The problem: Copy word for word the line containing "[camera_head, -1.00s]" together with all lines following it to the end of the listing below, without the pictures.

** START **

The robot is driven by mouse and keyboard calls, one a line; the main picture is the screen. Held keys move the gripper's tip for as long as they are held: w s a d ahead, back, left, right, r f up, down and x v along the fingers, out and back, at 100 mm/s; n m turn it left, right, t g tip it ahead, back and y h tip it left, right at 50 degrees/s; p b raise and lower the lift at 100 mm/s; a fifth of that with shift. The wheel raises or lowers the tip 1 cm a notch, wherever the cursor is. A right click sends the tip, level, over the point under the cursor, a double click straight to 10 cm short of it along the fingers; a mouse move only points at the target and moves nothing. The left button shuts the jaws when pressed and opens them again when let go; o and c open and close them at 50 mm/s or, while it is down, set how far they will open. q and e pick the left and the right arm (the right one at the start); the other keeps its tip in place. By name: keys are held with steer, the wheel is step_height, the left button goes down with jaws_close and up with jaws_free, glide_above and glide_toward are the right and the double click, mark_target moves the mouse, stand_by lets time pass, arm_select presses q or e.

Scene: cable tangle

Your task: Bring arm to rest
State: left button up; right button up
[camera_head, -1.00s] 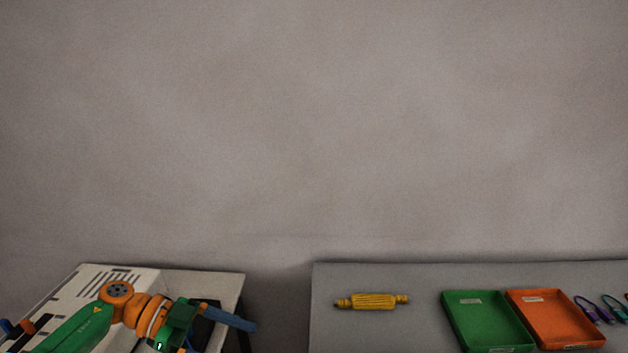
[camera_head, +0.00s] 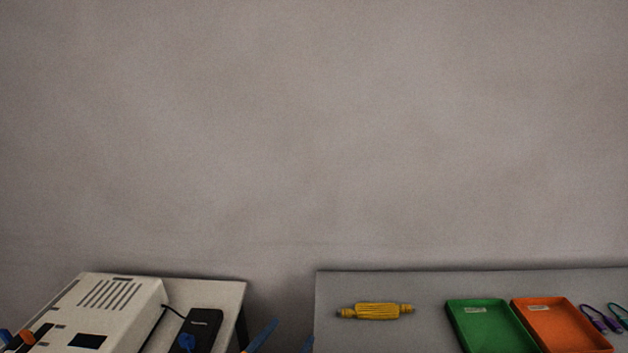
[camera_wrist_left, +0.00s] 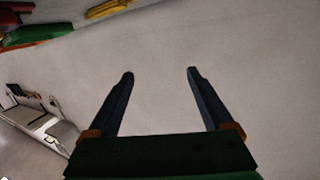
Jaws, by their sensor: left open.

** END **

Solution below:
[camera_head, -1.00s] 
[camera_head, +0.00s] 
[camera_wrist_left, +0.00s] 
Jaws, by their sensor: left open.

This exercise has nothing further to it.